本事例では、「より具体的な行動変容を促すため」に、評価項目を変更しようとしているとのことですが、その裏には、業績という“結果”のみに囚われてしまうこととなる従前の評価制度による弊害があるものと思われます(②)。結果のみならず、業績に至る過程についても評価の対象とすることによって、結果重視の弊害をなくし、各労働者の具体的な行動の変容が見込まれるという点で、目的と手段との間に合理的な関連性はあるものと考えられます(ただし、当然ながら具体的な内容次第では問題が生じ得ます。)(③)。
他方で、個別の労働者にとっては、旧評価制度の方が有利な結果になる者もいると思われますが、そのような労働者にとっても、業績だけでなく、過程や目標管理という観点からも評価されることで、自己の仕事の進め方をより改善させられる契機となるともいえ、長い目で見れば必ずしも不利益とはいえない可能性もあります(①)。もっとも、賃金や役職が低下する可能性があることも否定できず、不利益の程度を軽く見ることはできません(①)。
他方で、新しい評価項目はいずれも一般的に採用されていることの多いものですし、労働者を巻き込んだ人事制度プロジェクトで1年かけて検討されたものということですから、相当性の点では問題はないと思われます(③)。
もっとも、評価項目の変更を行う場合、労働者にとって不意打ちにならないよう、評価の時点だけでなく、その評価の対象となる期間が始まるよりも前の時点で、新たな評価項目に基づく評価が開始されることを労働者に周知する必要があります。例えば、令和4年6月から新たな評価項目に基づく評価を行おうとする場合、その評価対象期間が令和3年4月から令和4年3月までの1年間であるときは、令和3年3月までの間に、新たな評価項目やその影響について、労働者に十分説明しておく必要があります(④)。
本事例では、労働者に対する十分な説明や導入スケジュールへの配慮がなされていれば、評価項目の変更には合理性が認められ得ると思われますが、評価が賃金と連動している場合においては、賃金の減額幅次第では、緩和措置を設けることが適当なときもあるでしょう。なお、そのような場合には、人件費の総額原資に変更がないことは、合理性を肯定する事情になり得ます。
3 実務上の対応策
様々な職種や年齢、パーソナリティで構成される組織において、万人が納得する評価制度というものは実質的に存在しないといってよいでしょう。それだけに、評価制度の変更に当たっては、これを単なるシステムの変更とは見ずに、いかに労働者の納得を得ることができるかということがポイントとなります。

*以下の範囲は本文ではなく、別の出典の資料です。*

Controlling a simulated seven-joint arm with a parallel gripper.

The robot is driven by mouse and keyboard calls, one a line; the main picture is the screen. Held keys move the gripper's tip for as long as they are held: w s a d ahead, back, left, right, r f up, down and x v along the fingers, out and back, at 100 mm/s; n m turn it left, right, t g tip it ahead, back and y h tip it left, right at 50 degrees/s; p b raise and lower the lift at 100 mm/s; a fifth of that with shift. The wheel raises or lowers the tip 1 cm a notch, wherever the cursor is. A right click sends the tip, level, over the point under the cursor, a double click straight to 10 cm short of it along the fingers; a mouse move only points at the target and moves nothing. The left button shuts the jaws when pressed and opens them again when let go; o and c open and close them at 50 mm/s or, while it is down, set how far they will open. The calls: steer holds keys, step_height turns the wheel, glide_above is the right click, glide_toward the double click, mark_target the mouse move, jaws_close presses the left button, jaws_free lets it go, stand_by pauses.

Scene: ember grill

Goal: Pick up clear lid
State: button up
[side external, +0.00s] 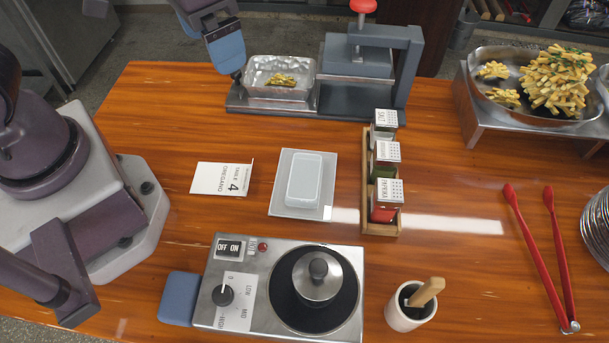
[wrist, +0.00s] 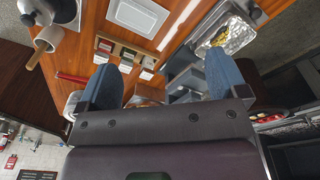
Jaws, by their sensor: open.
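The clear lid (side external: 304,181) is a translucent, rounded rectangle lying flat on a pale grey square (side external: 279,208) near the middle of the orange wooden table. It also shows at the top of the wrist view (wrist: 138,15). My gripper (side external: 226,50) is above the back edge of the table, by the left end of the foil tray and well away from the lid. In the wrist view its two blue fingers (wrist: 162,82) are wide apart with nothing held between them.
Red tongs (side external: 530,240) lie right.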

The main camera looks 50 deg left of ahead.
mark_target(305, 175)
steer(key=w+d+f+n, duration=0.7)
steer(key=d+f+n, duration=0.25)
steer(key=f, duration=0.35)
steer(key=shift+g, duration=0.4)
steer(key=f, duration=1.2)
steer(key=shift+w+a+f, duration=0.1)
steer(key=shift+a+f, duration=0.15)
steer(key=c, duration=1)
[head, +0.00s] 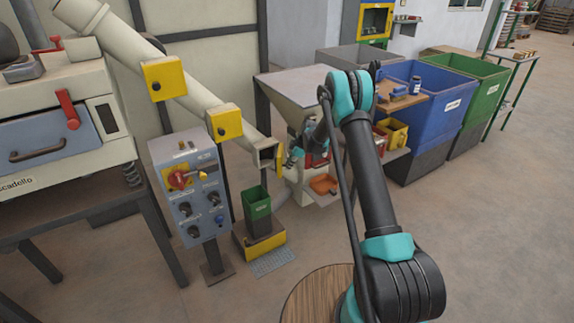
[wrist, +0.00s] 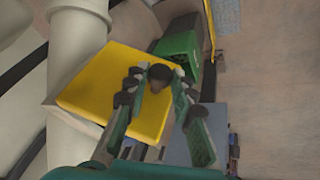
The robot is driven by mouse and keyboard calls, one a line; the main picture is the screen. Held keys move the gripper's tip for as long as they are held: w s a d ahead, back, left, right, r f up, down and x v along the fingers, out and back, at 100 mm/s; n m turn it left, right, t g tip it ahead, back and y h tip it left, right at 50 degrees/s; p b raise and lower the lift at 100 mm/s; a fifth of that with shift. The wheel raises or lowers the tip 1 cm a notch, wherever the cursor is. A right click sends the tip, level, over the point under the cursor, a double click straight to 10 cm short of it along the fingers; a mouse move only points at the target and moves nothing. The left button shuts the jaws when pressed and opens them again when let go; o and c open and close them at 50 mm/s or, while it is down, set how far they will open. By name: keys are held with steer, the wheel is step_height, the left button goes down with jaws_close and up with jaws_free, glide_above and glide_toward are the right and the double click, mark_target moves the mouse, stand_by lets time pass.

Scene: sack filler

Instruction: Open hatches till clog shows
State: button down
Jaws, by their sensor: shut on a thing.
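A sloping cream pipe (head: 190,92) carries yellow hatches in the head view. The upper hatch (head: 160,76) and the middle hatch (head: 229,122), each with a dark knob, look shut. The lower hatch (head: 278,154) shows edge-on near the pipe's end. My gripper (head: 294,157) is beside it. In the wrist view, my gripper (wrist: 157,82) is shut on the dark round knob (wrist: 160,72) of a yellow hatch (wrist: 101,85). I cannot tell whether this hatch stands open. No clog is visible.
A green bin (head: 256,202) stands on a yellow-sided stand below the pipe's end and also shows in the wrist view (wrist: 181,48). A grey control box (head: 190,188) with a red switch stands at its left. A hopper machine (head: 292,91) is behind my arm.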

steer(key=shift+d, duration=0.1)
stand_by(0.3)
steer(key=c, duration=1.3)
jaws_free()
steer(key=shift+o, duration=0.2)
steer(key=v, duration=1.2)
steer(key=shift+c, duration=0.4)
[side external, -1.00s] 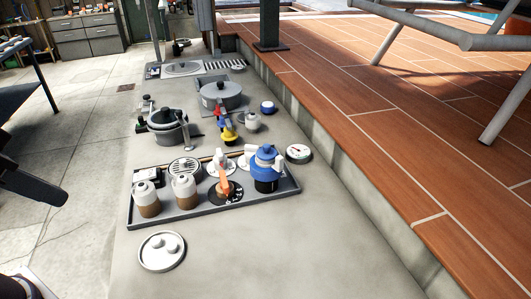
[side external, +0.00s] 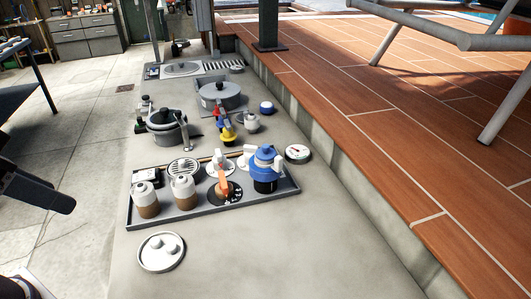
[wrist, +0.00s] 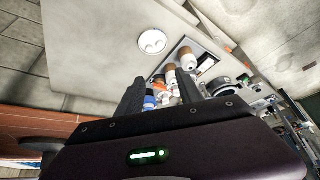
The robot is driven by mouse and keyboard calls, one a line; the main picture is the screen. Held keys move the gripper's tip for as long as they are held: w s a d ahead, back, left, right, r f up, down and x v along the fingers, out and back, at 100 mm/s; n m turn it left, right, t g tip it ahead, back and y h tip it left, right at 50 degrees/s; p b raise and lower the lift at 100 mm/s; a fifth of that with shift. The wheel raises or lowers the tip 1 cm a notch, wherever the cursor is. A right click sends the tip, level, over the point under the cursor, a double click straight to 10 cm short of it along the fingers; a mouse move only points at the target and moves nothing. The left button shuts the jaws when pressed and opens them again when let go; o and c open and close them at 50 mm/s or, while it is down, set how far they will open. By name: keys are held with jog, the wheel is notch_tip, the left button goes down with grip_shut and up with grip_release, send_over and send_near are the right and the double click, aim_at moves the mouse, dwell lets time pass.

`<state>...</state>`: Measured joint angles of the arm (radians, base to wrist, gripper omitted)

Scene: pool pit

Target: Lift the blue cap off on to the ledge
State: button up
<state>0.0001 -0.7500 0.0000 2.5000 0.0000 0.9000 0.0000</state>
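The blue cap (side external: 264,160) sits on a dark round body at the right end of the grey tray (side external: 207,211) in the side view, with white parts beside it. In the wrist view, blue (wrist: 149,98) shows between my fingers, partly hidden by them. My gripper (wrist: 158,78) is open, with its two dark fingers apart and nothing held between them. In the side view, a dark part of my arm's end is at the left edge, well apart from the tray. The pale concrete ledge (side external: 290,245) carries the tray and has bare room in front.
The tray also holds two white-topped brown bottles (side external: 146,201) and an orange-handled valve (side external: 223,186). A round white lid (side external: 161,252) lies in front. A gauge (side external: 298,153) is right of the tray. Pots (side external: 167,125) and a smaller blue-topped item (side external: 267,107) stand behind.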

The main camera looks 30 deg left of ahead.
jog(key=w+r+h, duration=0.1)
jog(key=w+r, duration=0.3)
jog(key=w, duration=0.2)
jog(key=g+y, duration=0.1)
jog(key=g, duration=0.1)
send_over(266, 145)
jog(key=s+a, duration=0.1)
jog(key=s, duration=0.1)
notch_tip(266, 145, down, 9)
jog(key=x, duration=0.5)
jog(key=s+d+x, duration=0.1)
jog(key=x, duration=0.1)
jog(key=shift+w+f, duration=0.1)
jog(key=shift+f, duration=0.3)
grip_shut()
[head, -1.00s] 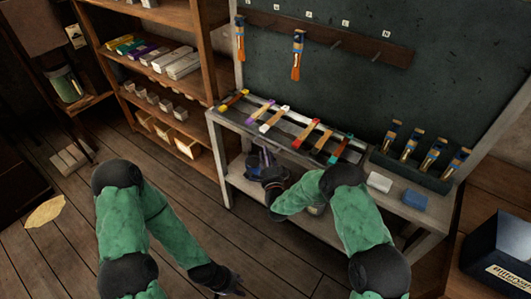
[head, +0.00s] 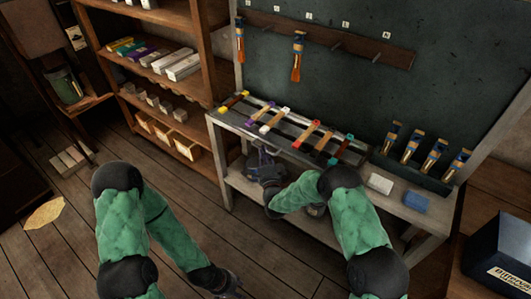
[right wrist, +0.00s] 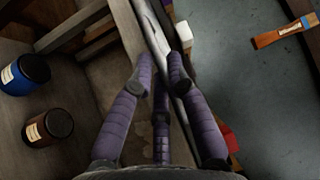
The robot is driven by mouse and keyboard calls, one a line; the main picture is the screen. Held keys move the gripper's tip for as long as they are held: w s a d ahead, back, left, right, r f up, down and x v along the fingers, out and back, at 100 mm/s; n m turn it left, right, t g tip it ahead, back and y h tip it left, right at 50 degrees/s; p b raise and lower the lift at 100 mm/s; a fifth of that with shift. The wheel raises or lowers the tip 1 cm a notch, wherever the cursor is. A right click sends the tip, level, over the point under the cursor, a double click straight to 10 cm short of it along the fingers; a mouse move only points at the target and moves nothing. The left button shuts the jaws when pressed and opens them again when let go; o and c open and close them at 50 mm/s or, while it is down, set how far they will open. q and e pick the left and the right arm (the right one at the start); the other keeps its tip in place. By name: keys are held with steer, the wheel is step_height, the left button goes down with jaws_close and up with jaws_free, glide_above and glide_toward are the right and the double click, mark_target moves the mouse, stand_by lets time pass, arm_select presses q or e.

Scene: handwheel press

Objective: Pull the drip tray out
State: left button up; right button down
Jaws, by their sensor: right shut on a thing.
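The drip tray looks like the grey metal piece under the row of brushes on the bench; its pale lip (right wrist: 155,35) runs between my fingers in the right wrist view. In the head view it is mostly hidden by the brushes and slats. My right gripper (head: 262,158) is at the bench's front edge, left of its middle. Its purple padded fingers (right wrist: 160,68) are shut on the lip in the right wrist view. My left gripper (head: 232,282) hangs low over the floor, away from the bench; whether its fingers are open is unclear.
The bench (head: 232,125) carries several brushes laid across it, a brush holder (head: 410,170), a white block (head: 380,184) and a blue block (head: 415,202). Jars (right wrist: 25,74) stand below. A shelf (head: 160,75) is at left. The floor before the bench is clear.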

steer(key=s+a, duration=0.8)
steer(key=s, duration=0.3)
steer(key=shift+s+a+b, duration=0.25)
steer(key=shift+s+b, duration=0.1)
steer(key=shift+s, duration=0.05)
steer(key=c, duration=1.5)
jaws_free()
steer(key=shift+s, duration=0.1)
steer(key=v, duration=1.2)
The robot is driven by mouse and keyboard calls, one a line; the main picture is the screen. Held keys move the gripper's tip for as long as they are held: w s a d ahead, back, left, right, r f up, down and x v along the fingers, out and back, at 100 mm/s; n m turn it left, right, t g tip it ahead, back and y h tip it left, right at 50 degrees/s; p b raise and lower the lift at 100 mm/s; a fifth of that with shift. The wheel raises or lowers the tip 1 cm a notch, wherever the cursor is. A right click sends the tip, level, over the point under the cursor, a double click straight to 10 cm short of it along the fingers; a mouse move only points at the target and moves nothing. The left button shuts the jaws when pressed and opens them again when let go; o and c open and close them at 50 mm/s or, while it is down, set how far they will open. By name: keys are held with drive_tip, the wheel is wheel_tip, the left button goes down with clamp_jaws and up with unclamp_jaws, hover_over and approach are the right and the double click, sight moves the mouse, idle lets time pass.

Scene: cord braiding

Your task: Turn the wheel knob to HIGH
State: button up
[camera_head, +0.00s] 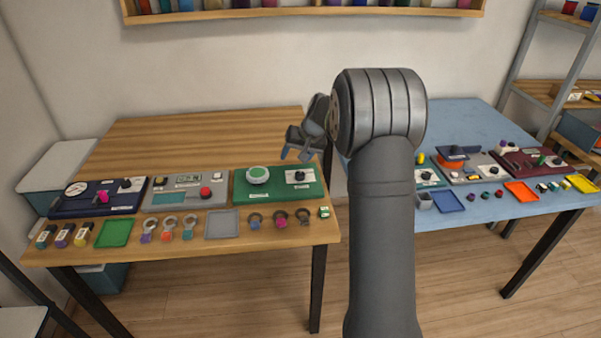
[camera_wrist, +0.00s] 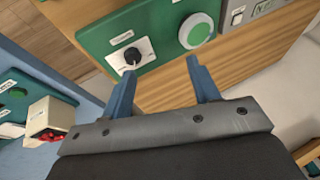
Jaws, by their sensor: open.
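A green panel (camera_head: 277,196) on the wooden table carries a black knob (camera_head: 299,175) on a white dial plate and, to its left, a big round green-topped button (camera_head: 257,174). Which control is called the wheel knob cannot be read. In the wrist view the black knob (camera_wrist: 132,54) has a pale pointer toward the picture's bottom; the plate's small lettering is unreadable. The green button (camera_wrist: 195,31) is to its upper right. My gripper (camera_head: 294,156) is open and empty above the panel. In the wrist view its fingers (camera_wrist: 161,68) are apart, the left tip near the knob.
A grey panel (camera_head: 158,198) and a navy panel (camera_head: 72,207) stand to the left. Rings, small bottles and trays (camera_head: 222,224) line the front edge. A gap separates the wooden table from the blue table (camera_head: 455,122), which holds more panels. Bare wood (camera_head: 200,135) lies behind the panels.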

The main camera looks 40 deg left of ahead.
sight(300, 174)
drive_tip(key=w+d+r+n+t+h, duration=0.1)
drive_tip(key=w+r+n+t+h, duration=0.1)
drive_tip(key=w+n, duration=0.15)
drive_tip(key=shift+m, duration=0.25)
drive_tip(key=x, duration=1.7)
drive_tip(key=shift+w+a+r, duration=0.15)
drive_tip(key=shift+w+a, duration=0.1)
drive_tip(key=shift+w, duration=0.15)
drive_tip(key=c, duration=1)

本事例では、高業績であるが目標管理や周辺のコミュニケーションに難がある社員(「A社員」と呼称します。)にとっては、受け入れ難い内容でしょう。逆に、業績は高くはないが、目標管理や周辺とうまくコミュニケーションをとって業務を進めている社員(「B社員」と呼称します。)にとっては望ましい変更となるでしょう。
この変更の趣旨に鑑みた場合、考えられるのは、「組織として持続成長できる組織構造にする」ということです。この趣旨及びその効果、長期的にはA社員のキャリア形成にとっても大きくプラスに作用するであろうことを丁寧に説明していくことが必要です。また、併せて評価者研修なども実施し、どういった目線、基準で評価をすべきかの共通認識をもって、評価の納得性を高めていく必要があります。
なお、この変更で注視しなければならないのは、A社員のモチベーションダウンによる業績低下の防止だけではなく、B社員の業績向上の実現です。B社員のパフォーマンス向上にどうつなげていくか、管理職への説明も重要なポイントとなります。
もちろん、前述のとおり、A社員を含め、賃金の減額が生じ得るような場合には、一旦は緩和措置を設けて“時間”を作りつつ、使用者において労働者にはどのようなパフォーマンスを発揮してもらい、どのように成長してもらうことが望ましいと考えているかを丁寧に説明し、行動変容を促すことになるでしょう。